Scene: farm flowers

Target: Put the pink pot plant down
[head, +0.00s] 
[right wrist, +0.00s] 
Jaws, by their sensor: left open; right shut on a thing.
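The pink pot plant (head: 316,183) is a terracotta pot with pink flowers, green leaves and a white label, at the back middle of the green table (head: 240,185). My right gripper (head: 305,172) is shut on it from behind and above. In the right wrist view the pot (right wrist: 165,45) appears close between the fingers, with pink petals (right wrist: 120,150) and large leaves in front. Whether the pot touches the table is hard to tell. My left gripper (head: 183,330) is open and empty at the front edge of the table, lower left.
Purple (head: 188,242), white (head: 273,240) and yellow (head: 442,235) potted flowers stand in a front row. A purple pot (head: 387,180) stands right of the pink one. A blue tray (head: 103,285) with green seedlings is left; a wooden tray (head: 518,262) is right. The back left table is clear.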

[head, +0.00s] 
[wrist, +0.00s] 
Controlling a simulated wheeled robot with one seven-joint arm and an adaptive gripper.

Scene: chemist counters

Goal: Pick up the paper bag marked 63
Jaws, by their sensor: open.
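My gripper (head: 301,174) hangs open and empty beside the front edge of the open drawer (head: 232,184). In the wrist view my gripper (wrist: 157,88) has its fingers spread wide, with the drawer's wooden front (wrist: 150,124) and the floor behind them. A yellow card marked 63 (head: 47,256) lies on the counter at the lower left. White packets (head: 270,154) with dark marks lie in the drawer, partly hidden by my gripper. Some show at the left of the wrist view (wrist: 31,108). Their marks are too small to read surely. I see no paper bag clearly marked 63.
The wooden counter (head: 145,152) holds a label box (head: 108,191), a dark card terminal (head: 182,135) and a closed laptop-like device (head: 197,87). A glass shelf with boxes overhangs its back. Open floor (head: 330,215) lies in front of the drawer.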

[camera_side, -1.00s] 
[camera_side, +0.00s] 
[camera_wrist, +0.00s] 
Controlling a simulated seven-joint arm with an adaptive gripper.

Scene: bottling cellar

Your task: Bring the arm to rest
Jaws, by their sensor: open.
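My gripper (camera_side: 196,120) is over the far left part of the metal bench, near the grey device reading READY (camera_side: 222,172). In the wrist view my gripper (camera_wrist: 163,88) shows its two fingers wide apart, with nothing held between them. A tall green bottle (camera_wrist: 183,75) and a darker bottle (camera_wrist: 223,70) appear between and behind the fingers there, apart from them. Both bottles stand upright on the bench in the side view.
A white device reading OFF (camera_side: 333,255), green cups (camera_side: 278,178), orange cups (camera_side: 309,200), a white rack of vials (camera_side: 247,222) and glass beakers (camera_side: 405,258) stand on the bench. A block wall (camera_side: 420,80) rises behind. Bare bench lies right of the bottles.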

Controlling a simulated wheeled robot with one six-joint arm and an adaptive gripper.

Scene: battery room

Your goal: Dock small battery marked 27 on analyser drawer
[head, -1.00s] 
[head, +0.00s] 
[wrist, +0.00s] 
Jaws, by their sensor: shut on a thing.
::::::
> _WHAT TO PRODUCE_: Using the entries above, quote each line verbatim from the first through the line that contains "[right wrist, +0.00s]".

> _RESPONSE FOR THIS EXERCISE_:
Scene: farm flowers

Target: Put the pink pot plant down
[head, +0.00s] 
[right wrist, +0.00s] 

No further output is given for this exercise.